6. Deve-se aplicar à Ação por Improbidade o mesmo entendimento já adotado em relação à Ação Popular, como sucedeu, entre outros, no seguinte precedente: "A norma específica inserida no microssistema de tutela coletiva, prevendo a impugnação de decisões interlocutórias mediante agravo de instrumento (art. 19 da Lei n. 4.717/65), não é afastada pelo rol taxativo do art. 1.015 do CPC/2015, notadamente porque o inciso XIII daquele preceito contempla o cabimento daquele recurso em 'outros casos expressamente referidos em lei'" (AgInt no REsp 1.733.540/DF, Rel. Ministro Gurgel de Faria, Primeira Turma, DJe 4.12.2019). Na mesma direção:
REsp 1.452.660/ES, Rel. Ministro Og Fernandes, Segunda Turma, DJe 27.4.2018. CONCLUSÃO 7. A ideia do microssistema de tutela coletiva foi concebida com o fim de assegurar a efetividade da jurisdição no trato dos direitos coletivos, razão pela qual a previsão do artigo 19, § 1º, da Lei da Ação Popular ("Das decisões interlocutórias cabe agravo de instrumento") se sobrepõe, inclusive nos processos de improbidade, à previsão restritiva do artigo 1.015 do CPC/2015.

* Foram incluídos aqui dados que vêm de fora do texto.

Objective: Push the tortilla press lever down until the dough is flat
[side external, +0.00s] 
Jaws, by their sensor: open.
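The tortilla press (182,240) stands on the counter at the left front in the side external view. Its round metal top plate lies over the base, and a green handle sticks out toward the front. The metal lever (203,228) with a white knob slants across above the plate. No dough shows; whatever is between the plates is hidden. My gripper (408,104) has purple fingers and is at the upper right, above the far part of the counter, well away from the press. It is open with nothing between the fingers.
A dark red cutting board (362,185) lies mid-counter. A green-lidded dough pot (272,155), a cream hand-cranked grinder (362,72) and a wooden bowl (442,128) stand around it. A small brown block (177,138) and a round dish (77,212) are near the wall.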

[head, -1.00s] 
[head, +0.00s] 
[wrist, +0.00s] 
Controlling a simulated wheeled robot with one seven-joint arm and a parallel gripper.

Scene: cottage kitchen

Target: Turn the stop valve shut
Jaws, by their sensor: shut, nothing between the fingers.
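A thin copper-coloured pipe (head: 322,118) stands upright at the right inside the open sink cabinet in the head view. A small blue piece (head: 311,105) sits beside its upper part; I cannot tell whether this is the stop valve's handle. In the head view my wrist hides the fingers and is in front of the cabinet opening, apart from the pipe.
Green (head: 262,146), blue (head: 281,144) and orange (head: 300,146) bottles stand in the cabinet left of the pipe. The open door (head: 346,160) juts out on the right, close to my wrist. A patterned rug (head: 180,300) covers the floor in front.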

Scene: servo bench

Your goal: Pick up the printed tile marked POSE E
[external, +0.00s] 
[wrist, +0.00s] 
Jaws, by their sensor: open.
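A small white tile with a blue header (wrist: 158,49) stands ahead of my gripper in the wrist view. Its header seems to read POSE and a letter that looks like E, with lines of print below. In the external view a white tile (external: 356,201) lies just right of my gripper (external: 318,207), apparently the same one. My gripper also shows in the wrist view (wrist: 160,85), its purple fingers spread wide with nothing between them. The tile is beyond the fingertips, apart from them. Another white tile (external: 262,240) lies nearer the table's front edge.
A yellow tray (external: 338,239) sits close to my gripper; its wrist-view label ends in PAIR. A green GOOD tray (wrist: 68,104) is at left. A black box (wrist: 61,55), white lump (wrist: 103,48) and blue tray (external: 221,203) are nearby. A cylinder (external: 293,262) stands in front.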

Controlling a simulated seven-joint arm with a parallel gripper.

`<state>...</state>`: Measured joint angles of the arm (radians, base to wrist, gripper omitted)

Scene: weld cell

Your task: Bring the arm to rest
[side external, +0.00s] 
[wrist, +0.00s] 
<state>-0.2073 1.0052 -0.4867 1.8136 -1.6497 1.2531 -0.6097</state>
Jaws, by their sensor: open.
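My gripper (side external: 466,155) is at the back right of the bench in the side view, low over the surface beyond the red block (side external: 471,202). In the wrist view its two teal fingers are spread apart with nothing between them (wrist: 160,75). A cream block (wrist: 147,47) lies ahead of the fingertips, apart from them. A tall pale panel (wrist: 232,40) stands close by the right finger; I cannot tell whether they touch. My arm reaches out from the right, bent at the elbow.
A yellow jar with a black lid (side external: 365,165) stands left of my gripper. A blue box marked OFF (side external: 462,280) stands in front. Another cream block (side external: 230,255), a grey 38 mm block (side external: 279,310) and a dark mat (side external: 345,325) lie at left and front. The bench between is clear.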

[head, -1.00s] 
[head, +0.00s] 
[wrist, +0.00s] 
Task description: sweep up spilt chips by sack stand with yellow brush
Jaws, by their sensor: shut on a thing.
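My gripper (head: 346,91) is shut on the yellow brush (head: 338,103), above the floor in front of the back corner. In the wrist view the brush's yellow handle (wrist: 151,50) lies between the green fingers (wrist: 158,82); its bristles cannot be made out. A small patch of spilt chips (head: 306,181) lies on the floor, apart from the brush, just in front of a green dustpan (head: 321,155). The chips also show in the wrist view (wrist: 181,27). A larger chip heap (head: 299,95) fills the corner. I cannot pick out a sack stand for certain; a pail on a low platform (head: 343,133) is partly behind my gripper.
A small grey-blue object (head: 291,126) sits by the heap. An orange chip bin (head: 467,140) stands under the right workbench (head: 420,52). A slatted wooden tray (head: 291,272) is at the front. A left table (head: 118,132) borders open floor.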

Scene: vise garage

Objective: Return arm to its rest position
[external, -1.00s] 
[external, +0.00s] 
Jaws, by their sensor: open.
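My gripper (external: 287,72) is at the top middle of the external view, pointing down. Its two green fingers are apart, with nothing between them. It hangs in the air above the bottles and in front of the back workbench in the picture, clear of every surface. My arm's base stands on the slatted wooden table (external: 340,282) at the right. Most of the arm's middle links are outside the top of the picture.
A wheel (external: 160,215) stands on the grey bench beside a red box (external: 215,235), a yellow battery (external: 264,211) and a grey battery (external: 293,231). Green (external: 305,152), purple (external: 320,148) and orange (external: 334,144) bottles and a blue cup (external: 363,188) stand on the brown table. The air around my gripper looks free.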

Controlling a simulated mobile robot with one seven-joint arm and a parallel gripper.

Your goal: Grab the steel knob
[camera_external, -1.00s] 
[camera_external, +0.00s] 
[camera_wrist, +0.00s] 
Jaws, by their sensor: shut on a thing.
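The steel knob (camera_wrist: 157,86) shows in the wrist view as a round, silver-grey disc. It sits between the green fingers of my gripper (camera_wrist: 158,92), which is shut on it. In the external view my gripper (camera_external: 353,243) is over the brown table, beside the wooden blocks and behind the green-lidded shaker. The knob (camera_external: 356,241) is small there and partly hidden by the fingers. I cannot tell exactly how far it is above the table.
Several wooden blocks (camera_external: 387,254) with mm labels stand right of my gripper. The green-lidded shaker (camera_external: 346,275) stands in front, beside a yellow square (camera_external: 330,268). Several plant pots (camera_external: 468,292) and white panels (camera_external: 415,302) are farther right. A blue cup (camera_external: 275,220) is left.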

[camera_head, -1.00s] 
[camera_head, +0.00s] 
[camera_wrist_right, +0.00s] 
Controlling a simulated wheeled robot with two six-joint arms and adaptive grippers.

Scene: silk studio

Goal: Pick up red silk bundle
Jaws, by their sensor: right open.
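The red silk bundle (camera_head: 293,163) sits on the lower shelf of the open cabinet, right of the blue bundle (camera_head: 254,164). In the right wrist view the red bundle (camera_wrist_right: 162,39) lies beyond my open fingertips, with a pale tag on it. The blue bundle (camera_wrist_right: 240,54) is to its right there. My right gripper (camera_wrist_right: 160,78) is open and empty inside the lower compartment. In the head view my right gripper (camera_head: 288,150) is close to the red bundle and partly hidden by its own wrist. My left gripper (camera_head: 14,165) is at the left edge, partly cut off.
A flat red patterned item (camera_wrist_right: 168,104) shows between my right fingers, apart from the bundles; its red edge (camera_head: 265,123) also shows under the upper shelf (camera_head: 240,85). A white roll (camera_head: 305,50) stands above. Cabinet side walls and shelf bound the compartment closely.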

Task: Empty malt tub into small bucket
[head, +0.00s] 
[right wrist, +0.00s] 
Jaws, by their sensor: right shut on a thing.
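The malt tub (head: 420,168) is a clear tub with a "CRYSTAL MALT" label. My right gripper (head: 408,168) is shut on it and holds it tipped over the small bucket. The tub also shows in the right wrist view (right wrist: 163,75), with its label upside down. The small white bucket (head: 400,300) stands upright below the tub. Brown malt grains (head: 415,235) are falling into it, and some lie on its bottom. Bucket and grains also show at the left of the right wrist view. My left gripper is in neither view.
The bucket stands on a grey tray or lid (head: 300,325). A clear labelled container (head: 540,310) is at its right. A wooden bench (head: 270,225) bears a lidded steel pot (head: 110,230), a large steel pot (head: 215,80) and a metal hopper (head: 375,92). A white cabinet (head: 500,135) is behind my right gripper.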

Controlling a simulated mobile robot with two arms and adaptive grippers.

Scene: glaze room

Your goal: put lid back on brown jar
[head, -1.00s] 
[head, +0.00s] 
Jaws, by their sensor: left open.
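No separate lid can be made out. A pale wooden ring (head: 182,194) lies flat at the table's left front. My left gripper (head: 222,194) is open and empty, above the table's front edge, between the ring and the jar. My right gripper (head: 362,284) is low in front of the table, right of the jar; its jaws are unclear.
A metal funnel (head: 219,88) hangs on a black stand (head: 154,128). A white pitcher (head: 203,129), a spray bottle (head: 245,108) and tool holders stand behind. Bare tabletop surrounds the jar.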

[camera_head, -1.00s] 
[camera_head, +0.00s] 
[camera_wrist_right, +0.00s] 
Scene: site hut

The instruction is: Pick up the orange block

8. Recurso Especial provido, com determinação de o Tribunal de origem conheça do Agravo de Instrumento interposto pelo Ministério Público do Estado do Rio de Janeiro e o decida como entender de direito.
(REsp 1925492/RJ, Rel. Ministro HERMAN BENJAMIN, SEGUNDA TURMA, julgado em 04/05/2021, DJe 01/07/2021)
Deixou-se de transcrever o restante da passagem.